(WHAT THE TASK REQUIRES): Every line with the word "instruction" in it should be extracted from the data that follows.

[Data from robot episodes]
— BEGIN —

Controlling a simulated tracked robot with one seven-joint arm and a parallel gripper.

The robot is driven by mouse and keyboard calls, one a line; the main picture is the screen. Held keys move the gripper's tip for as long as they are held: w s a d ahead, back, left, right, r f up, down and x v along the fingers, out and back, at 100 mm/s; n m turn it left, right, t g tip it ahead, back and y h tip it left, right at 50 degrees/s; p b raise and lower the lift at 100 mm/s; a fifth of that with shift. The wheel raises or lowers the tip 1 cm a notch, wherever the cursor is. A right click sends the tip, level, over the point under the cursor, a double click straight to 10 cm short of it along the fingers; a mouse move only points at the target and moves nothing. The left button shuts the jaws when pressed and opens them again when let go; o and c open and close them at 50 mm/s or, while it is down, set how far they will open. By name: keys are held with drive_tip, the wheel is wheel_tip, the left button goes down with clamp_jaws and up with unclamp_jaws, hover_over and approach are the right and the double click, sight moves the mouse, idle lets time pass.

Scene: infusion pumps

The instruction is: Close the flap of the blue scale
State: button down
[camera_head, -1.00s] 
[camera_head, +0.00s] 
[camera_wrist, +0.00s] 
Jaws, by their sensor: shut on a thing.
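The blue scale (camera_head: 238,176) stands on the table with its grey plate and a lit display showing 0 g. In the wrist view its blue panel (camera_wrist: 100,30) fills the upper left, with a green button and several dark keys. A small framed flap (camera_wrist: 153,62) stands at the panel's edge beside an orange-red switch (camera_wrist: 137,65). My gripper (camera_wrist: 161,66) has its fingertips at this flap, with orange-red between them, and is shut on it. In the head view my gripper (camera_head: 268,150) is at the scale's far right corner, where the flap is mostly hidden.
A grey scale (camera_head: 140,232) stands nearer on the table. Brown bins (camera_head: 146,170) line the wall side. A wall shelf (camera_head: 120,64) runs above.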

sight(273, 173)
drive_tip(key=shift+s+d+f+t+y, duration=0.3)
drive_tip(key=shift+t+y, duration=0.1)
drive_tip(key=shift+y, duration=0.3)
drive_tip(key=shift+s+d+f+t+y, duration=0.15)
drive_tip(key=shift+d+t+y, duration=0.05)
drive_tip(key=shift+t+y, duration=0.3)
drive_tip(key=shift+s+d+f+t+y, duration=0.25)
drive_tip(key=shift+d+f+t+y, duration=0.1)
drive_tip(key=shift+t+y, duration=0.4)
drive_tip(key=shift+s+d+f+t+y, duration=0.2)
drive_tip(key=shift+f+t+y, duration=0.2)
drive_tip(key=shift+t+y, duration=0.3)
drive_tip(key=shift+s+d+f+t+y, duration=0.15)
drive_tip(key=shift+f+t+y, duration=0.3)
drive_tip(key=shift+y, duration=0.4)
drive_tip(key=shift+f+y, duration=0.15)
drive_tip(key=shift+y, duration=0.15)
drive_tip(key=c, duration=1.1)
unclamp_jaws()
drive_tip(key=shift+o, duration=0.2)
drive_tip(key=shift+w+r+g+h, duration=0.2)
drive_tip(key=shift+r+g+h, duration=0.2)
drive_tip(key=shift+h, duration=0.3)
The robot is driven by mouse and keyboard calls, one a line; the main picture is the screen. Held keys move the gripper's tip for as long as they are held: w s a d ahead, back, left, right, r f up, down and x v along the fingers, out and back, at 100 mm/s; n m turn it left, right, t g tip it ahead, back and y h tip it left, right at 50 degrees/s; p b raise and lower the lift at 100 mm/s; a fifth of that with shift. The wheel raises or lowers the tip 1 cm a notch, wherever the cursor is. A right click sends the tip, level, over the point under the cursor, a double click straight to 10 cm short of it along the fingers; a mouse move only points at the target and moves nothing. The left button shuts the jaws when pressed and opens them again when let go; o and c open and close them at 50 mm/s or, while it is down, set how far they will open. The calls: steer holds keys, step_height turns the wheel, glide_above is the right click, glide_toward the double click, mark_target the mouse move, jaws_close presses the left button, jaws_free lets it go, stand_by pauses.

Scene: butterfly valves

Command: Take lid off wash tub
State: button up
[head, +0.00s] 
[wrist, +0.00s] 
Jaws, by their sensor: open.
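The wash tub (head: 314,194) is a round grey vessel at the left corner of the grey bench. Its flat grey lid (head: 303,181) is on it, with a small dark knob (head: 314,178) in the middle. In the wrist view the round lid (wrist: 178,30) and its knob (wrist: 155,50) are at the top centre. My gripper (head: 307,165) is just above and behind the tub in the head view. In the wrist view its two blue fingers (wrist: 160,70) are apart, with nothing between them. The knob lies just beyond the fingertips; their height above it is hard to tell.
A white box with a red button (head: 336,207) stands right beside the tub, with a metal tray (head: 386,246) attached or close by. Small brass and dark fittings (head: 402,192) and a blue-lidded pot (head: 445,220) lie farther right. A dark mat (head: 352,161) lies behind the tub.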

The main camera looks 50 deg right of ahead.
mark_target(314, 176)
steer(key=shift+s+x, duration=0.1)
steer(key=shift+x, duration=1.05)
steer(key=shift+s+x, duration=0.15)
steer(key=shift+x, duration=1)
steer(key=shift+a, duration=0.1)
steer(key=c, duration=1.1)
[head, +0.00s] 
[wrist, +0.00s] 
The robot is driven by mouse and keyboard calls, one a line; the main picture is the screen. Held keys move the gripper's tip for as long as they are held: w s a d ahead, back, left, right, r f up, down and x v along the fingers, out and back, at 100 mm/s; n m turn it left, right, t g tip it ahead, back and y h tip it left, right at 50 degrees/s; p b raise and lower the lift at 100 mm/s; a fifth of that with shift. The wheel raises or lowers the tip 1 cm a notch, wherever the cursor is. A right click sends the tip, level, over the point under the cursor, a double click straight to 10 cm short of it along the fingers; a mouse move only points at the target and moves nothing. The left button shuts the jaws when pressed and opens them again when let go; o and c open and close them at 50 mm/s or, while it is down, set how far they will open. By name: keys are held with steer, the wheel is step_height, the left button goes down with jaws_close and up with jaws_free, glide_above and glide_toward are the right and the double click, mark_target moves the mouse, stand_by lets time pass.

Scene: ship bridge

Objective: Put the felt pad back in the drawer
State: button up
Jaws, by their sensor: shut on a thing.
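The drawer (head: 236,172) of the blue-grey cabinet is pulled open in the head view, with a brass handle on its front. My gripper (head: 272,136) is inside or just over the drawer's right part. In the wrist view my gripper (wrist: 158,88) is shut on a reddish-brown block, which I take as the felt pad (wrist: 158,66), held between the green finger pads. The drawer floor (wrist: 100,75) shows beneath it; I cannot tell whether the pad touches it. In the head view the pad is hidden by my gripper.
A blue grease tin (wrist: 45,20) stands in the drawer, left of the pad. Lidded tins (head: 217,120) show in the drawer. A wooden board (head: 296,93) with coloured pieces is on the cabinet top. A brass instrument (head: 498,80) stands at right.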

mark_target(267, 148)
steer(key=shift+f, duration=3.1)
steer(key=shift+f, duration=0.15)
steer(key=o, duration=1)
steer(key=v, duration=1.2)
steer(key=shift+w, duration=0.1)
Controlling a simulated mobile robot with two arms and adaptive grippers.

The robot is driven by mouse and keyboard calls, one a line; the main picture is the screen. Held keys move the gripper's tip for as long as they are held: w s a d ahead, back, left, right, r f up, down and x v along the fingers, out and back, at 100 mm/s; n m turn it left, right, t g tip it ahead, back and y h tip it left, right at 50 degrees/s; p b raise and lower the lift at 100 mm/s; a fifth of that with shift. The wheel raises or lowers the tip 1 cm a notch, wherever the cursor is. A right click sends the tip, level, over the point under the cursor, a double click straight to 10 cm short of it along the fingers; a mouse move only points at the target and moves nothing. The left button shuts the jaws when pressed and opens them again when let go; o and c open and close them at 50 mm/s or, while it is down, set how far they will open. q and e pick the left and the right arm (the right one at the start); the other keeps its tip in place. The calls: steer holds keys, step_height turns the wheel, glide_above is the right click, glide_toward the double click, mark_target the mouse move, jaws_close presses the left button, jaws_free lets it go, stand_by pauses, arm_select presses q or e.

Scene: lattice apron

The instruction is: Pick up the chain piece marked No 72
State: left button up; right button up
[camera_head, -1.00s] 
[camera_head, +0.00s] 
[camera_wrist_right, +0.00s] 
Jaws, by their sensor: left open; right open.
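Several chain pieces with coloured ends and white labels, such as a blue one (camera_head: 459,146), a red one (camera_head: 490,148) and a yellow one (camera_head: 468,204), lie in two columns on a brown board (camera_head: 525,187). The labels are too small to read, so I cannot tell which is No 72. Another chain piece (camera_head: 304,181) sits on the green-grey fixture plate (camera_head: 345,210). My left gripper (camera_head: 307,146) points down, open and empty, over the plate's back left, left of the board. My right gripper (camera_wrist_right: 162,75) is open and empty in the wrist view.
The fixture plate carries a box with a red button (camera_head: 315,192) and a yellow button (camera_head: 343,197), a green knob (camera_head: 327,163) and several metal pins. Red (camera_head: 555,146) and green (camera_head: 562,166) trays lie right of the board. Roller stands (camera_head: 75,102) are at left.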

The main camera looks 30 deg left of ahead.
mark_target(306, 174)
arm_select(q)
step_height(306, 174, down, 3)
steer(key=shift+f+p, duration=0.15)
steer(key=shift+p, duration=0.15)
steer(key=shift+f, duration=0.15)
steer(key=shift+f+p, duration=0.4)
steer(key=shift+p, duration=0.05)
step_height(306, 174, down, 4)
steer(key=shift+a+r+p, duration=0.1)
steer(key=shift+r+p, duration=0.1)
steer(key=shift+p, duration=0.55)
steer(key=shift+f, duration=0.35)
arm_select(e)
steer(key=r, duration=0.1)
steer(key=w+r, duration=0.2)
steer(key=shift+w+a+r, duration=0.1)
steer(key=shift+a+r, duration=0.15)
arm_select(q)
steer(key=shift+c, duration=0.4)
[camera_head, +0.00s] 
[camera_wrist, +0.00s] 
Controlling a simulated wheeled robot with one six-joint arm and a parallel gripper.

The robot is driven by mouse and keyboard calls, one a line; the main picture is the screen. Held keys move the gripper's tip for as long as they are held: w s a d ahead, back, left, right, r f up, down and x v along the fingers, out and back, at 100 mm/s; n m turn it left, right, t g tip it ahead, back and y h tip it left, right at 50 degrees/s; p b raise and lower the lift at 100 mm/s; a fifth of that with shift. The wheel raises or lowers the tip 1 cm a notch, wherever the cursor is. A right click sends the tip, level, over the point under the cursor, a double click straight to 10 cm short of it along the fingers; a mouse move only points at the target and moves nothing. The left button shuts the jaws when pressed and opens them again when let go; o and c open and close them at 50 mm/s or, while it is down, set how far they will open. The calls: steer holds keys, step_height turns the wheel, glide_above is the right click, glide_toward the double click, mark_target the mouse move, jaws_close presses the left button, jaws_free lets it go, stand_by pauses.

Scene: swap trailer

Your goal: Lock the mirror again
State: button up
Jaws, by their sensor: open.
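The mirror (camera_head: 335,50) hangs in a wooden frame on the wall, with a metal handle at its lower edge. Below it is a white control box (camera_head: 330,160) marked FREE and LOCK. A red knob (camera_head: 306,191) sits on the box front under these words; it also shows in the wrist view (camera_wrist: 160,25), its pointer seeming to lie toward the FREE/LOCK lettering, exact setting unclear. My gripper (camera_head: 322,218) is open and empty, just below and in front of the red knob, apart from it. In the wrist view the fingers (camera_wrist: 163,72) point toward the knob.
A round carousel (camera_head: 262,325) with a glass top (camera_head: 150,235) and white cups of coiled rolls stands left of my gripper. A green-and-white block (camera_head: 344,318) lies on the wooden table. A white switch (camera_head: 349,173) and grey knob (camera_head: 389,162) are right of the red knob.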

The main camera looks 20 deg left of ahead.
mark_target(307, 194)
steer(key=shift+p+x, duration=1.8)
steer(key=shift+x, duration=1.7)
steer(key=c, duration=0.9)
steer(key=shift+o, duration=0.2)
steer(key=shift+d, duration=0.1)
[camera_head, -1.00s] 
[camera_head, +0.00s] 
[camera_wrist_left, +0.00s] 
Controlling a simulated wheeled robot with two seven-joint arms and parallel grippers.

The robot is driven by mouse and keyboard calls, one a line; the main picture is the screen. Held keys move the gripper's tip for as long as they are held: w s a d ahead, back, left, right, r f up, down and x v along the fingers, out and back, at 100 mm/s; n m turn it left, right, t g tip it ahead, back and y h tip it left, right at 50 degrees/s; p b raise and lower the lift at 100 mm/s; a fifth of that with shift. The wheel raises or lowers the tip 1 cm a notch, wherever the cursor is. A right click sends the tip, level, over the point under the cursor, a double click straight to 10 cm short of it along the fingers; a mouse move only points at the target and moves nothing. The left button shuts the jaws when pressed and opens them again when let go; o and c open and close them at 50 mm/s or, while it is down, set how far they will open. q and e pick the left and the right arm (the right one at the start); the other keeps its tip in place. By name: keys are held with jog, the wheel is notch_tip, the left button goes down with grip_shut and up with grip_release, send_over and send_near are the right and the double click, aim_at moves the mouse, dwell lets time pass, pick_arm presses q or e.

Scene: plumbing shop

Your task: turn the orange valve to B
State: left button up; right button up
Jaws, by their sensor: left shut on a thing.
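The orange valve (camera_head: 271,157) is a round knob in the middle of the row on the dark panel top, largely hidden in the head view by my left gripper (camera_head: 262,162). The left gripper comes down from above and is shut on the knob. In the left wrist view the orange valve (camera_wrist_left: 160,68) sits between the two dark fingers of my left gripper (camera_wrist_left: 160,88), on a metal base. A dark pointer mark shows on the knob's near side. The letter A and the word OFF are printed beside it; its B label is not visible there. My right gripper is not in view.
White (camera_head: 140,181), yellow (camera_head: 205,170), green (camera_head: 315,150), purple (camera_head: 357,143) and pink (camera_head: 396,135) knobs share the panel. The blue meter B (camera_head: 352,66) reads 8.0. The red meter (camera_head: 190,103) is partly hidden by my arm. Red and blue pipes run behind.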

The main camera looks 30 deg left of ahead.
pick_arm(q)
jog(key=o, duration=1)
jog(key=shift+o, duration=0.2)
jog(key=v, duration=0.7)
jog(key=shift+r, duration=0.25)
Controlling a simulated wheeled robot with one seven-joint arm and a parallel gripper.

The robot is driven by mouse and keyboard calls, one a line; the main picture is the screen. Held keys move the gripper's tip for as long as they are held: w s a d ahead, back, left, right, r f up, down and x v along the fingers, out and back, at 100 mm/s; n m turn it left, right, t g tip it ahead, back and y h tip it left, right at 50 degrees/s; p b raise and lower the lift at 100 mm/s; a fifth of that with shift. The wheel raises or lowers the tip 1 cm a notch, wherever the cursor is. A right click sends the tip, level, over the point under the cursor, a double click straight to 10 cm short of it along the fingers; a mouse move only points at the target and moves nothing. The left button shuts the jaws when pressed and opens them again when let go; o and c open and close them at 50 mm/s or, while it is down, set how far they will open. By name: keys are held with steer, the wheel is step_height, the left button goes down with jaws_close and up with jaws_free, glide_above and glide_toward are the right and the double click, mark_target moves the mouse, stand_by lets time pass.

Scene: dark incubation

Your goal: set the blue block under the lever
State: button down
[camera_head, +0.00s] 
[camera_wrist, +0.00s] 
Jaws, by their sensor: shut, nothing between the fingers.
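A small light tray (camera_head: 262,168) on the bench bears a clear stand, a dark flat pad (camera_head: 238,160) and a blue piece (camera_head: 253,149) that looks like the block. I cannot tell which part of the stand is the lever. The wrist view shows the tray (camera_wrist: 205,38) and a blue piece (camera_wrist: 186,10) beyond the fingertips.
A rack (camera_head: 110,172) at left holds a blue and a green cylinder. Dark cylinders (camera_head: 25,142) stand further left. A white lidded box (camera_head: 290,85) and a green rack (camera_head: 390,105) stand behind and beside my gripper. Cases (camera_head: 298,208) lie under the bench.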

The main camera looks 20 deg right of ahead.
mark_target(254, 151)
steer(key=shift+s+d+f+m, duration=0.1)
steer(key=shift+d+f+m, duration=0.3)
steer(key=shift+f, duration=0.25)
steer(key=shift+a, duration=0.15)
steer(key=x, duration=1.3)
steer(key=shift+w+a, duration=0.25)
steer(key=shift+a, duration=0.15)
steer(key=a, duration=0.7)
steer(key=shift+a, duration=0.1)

— END —

(COMPLETED TASK):
The instruction is: Close the flap of the blue scale
The instruction is: Pick up the chain piece marked No 72

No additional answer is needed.